Despite recognizing new offenses and delineating fresh terminologies, there's ongoing debate regarding their efficacy. "A notable inclusion in the proposed Bill is Section 69, which introduces 'Sexual Intercourse by employing deceitful means, etc.,' encompassing instances such as false promises of marriage, employment, promotion, or using a false identity," remarked Advocate Anant Malik. This particular offense carries a punishment of imprisonment that can extend to 10 years along with a fine.

"The proposed bill mandates that inquiries and trials concerning sexual offenses be conducted in camera, enhancing conviction rates in such cases, ensuring justice for victims, and augmenting the accountability of law enforcement and the judiciary," elucidated Rudra Vikram Singh, an Advocate. He also noted that investigations related to sexual offenses and the Protection of Children from Sexual Offences (POCSO) Act should conclude within 60 days from the officer-in-charge's initial recording of information. However, the Criminal Law Amendment Act (2018) by the Government of India already stipulates a two-month limit for investigating and filing charge sheets in rape cases, as well as completing trials.

These changes are poised to address previously overlooked or unaddressed dimensions. "Furthermore, gang rape of a minor will now attract life imprisonment or the death penalty. Previous distinctions between sections based on the age of the victim ('under 16 years' and 'under 12 years') have been eradicated by the Bharatiya Nyaya Sanhita, now framing the new section as 'under 18 years of age,'" conveyed Malik.
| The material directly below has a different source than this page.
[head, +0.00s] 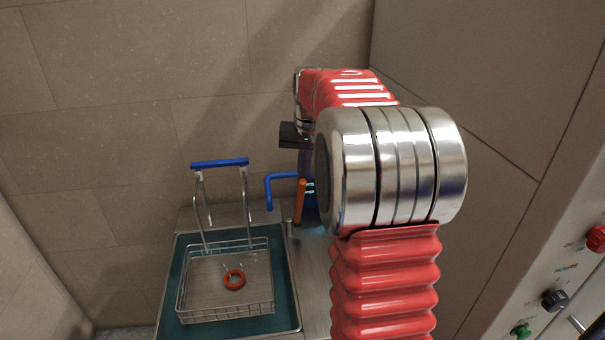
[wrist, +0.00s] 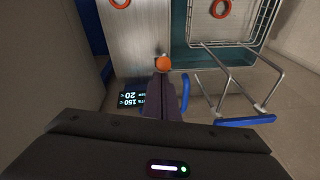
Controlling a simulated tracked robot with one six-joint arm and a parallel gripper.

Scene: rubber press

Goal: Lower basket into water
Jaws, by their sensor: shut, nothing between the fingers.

The legislature, exercising its authority, has sought to establish a deterrent effect. Nevertheless, the efficacy of any law is a collective endeavor involving the three pillars of governance and law enforcement: the Legislature, the Executive, and the Judiciary. "The written law marks just the inception; the cascading impact of change relies heavily on procedural laws like the Code of Criminal Procedure, now encompassed in the Bharatiya Nagarik Suraksha Sanhita, as well as improved and efficient policing," observed Malik.

Historically, perpetrators have exploited response times and the prolonged court process. They have often been released on bail and resumed their normal lives. With the Bharatiya Nagarik Suraksha Sanhita, stringent timelines for investigation and adjudication have been set.

"Ascertaining the deterrent impact remains speculative. However, Parliament has translated the notion into law, reflecting a renewed spirit," Malik concluded.